Wednesday, November 13, 2019

Spies really are everywhere, including Twitter


One of my classmates in business school was a Saudi woman. She was from a very well to do family but not, as far as I know, part of the royal family. After graduation, she stayed in the States. There was no way she could have had much of a business career if she’d gone home.

Saudi Arabia: no country for women, young or old.

It’s also no country for dissidents. male or female, young or old. Those who oppose “reformer” Mohammed bin Salman routinely end up imprisoned and tortured. In the case of journalist Jamal Khashoggi, it was torture, death, dismemberment…

Social media has afforded Saudi dissidents some element of “freedom” but, of course, the Saudi government invests in spying technology – and in spies - to try to sleuth out who’s saying what under cover of Facebook or Twitter anonymity.

And they’ve apparently gotten Twitter employees to help them figure out who’s tweeting anything that they perceive as against their regime.

“Saudi agents mined Twitter’s internal systems for personal information about known Saudi critics and thousands of other Twitter users,” U.S. Attorney David Anderson in San Francisco said Wednesday in a statement announcing the criminal complaint. (Source: Bloomberg)

The Twitter employees – both former employees – used “their employee credentials to gain access without authorization to certain nonpublic information about the individuals behind certain Twitter accounts.”

One of those ex-employees is Ahmad Abouammo, 41, of Seattle.

Now for all I know Ahmad Abouammo is the John Smith of Arabic names. And Seattle may be crawling with Ahmad Abouammos who are social media gurus who used to work for Twitter. But there is someone (still) on Linkedin who fits the bill, and his tagline is:

I build digital brands

Indeed.

Currently, Ahmad is the cofounder of a startup that focuses on redefining social media. Previousl [sic: the “y” is missing] Ahmad led branding and content strategy for multiple orgs in Amazon, developing and implementing strategic digital media and marketing at scale.
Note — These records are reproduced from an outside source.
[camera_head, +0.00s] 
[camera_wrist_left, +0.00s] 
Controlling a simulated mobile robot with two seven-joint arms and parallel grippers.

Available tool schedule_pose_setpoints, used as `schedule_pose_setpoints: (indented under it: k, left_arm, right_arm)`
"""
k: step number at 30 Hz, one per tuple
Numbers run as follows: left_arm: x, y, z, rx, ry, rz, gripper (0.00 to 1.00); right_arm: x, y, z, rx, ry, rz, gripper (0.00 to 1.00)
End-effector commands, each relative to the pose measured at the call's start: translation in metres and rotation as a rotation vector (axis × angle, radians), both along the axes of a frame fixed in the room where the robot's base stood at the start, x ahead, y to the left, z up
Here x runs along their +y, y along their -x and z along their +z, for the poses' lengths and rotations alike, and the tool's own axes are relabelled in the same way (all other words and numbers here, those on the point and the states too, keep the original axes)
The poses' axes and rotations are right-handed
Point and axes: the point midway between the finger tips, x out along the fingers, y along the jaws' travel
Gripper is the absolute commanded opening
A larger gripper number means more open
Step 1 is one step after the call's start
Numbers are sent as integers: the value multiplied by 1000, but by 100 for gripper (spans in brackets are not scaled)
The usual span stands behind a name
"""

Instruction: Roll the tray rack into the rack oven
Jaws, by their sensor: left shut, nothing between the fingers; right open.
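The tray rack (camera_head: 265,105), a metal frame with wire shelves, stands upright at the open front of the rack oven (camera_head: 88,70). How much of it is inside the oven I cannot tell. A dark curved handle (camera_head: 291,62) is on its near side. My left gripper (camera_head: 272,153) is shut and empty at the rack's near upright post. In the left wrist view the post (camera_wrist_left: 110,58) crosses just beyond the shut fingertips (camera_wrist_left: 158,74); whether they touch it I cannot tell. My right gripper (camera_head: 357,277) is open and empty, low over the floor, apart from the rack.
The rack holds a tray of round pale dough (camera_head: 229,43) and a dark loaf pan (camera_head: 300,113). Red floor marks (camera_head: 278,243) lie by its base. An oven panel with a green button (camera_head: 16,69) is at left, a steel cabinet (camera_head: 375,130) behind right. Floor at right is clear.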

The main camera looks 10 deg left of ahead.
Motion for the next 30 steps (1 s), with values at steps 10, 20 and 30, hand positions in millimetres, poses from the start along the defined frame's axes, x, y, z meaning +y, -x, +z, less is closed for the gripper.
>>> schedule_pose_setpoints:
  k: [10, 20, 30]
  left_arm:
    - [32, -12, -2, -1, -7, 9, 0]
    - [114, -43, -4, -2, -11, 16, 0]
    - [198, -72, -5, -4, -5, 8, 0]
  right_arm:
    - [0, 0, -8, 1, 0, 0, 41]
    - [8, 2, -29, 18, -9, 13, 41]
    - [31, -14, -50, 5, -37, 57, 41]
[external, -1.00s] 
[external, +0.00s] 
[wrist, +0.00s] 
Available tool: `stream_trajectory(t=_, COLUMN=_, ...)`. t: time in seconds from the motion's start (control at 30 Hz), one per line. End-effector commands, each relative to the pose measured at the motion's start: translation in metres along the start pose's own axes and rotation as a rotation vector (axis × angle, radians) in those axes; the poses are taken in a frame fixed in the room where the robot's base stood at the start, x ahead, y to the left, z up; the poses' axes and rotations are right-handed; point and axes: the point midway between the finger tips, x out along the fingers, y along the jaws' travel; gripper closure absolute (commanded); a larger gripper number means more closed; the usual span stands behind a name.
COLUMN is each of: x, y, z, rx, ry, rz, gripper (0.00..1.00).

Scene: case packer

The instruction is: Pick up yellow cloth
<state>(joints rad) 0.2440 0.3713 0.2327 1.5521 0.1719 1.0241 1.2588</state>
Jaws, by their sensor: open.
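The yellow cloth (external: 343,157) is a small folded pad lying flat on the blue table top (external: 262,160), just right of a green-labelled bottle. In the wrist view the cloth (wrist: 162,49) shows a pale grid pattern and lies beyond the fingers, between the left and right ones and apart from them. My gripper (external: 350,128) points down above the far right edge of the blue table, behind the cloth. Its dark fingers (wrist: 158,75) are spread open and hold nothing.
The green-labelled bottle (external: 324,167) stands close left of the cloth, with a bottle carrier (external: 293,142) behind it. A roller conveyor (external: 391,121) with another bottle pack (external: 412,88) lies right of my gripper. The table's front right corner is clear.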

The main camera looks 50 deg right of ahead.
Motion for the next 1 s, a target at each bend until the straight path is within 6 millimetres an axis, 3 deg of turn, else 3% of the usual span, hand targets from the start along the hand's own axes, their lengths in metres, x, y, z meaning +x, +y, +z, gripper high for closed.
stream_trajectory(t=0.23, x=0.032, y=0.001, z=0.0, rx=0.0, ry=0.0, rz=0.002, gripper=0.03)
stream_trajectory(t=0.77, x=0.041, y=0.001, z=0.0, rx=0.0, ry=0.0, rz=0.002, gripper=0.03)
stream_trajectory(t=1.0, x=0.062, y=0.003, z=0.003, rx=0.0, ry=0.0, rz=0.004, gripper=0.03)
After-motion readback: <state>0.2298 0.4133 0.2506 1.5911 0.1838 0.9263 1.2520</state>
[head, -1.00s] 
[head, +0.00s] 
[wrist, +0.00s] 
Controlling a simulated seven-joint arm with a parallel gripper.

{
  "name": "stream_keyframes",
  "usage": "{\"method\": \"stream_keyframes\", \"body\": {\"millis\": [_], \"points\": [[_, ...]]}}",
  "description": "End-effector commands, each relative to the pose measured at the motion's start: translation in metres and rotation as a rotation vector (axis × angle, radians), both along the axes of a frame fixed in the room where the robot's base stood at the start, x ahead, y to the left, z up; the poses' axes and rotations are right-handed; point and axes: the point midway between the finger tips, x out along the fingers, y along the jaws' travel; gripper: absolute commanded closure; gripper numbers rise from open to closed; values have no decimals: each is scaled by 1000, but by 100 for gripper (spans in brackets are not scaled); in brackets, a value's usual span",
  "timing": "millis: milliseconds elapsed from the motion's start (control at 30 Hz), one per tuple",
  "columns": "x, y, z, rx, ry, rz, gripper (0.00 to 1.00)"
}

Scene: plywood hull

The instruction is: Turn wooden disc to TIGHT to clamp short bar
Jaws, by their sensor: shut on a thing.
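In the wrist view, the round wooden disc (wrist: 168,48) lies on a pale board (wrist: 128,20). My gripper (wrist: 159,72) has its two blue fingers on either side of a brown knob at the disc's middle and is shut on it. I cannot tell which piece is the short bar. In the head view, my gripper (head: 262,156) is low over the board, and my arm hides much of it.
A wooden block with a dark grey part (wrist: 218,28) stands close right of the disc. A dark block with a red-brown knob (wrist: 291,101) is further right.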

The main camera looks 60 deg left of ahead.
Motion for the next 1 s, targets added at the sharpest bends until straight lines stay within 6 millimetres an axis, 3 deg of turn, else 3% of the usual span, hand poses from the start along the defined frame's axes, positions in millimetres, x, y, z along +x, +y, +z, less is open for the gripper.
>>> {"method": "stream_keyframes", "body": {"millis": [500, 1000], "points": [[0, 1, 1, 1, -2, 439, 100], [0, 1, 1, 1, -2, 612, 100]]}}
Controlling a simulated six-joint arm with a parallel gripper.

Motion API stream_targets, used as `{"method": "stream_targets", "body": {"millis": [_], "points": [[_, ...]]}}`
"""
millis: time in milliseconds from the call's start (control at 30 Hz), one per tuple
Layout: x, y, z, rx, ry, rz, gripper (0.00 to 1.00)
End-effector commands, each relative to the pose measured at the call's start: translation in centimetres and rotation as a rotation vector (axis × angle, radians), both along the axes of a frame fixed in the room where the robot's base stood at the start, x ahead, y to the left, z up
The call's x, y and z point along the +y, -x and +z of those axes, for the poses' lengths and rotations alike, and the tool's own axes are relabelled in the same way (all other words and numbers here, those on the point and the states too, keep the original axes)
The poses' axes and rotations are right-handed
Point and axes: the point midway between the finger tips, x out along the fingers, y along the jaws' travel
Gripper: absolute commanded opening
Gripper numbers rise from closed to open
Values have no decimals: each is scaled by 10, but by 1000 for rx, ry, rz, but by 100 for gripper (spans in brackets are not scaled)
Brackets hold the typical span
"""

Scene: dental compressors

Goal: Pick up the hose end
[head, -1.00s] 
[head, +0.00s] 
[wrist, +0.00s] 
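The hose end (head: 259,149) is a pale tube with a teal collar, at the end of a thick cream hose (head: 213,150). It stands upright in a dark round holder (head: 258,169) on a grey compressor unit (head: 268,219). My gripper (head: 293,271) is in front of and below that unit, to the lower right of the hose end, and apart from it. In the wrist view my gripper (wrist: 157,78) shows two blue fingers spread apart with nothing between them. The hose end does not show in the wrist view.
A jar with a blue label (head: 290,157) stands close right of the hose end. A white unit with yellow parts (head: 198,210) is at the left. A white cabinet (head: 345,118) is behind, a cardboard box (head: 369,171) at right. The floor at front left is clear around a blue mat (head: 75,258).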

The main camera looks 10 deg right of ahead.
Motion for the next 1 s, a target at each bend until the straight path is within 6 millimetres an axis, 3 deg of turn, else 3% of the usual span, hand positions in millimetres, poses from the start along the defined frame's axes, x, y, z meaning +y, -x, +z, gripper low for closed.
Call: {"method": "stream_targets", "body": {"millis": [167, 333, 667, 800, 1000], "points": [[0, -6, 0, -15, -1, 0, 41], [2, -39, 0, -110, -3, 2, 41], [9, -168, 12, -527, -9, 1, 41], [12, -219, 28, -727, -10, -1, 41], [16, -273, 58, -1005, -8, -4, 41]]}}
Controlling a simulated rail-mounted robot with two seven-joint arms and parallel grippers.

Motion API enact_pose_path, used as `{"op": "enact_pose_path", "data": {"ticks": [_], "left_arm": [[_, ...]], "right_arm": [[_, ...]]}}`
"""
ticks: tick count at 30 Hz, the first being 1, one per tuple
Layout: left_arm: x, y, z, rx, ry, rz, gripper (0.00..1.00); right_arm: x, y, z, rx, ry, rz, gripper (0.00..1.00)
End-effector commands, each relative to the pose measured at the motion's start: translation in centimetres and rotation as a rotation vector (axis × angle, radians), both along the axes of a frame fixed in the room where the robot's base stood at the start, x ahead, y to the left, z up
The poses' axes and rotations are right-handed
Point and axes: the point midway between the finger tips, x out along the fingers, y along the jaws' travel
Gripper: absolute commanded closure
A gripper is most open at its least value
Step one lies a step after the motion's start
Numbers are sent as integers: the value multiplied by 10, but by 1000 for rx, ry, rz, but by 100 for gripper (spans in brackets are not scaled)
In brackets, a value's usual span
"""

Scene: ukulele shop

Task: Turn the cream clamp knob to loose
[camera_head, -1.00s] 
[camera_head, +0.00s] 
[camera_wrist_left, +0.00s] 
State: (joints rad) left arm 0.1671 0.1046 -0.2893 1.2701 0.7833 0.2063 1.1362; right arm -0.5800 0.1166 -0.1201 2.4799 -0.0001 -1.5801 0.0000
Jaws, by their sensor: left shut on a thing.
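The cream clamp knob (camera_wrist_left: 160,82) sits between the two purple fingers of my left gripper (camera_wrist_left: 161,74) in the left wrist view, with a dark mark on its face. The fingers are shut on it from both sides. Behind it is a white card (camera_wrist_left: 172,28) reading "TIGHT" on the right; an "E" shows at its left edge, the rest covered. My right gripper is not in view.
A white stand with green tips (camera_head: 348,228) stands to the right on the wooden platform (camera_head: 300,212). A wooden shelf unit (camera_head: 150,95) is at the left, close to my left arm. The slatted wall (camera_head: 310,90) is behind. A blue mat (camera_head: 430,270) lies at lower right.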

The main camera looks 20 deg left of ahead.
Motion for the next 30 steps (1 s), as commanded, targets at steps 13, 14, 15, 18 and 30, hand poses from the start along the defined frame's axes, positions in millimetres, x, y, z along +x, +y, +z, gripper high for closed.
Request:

Prior to Amazon, Ahmad was Head of Middle East and North Africa at Twitter, where he successfully helped launch Twitter in the region and drove users growth and content, making the Middle East the fastest growing market on Twitter.

So, he “successfully helped launch Twitter in the region and drove users growth and content…” Hmmmm.

In addition to being charged with “acting as [an] illegal agent of a foreign government,” the feds claim that Abouammo messed around with records that their investigation was after. Not a good look.

According to Abouammo’s Linkedin profile:

His time in the region enabled him to build a strong, comprehensive foundation of the region and how brands can transcend boundaries by understanding, contextualizing and adapting. Ahmad endeavors to forge stronger relationships between brands and consumers and transform and build brands for digital age. He is heavily influenced by creative art, innovative design, and social connections.

Well, the Saudi brand – other than in the White House – is pretty awful. But maybe that’s just me and my unwillingness to “transcend boundaries by understanding, contextualizing and adapting.”

But I’m struggling to see how, in giving Saudi agents information that puts dissidents at risk, he is helping “forge stronger relationships between brands and consumers.”

I do get how Abouammo is heavily influenced by social connections, especially  bad actors who got him to play footsie.

It’s one thing for those of us in free societies to wing something off in 280 characters worth of Twitter without having to worry about being rubbed out by our government. (For now, anyway.) But if you’re in a terrible place like Saudi Arabia, it’s very risky. And that risk is heightened when a malign government gets social media insiders to help them do their dirty work.

Omar Abdulaziz, a Saudi dissident exile living in Canada, is suing Twitter, claiming that Twitter never bothered to tell him that his account had been hacked. (The person Abdulaziz believes is responsible is not Abouammo but, rather, one of the other men charged.)

Abdulzaia, in his filing:

…claimed the hack led Saudi agents to discover plans for a social media protest that he was planning last year with Washington Post journalist Jamal Khashoggi. Months later, Khashoggi was slain in the Saudi embassy in Istanbul.

Aboudammo appears to be from Lebanon, not Saudi Arabia. Maybe he got duped (or blackmailed) into giving up confidential information that’s put others at grave risk.

On his personal Twitter account (dormant for a year now), he bills himself as a “social media preacher” and “digital believer.”

Something tells me that his career as a digital believer, building digital brands, is about to come to a crashing halt.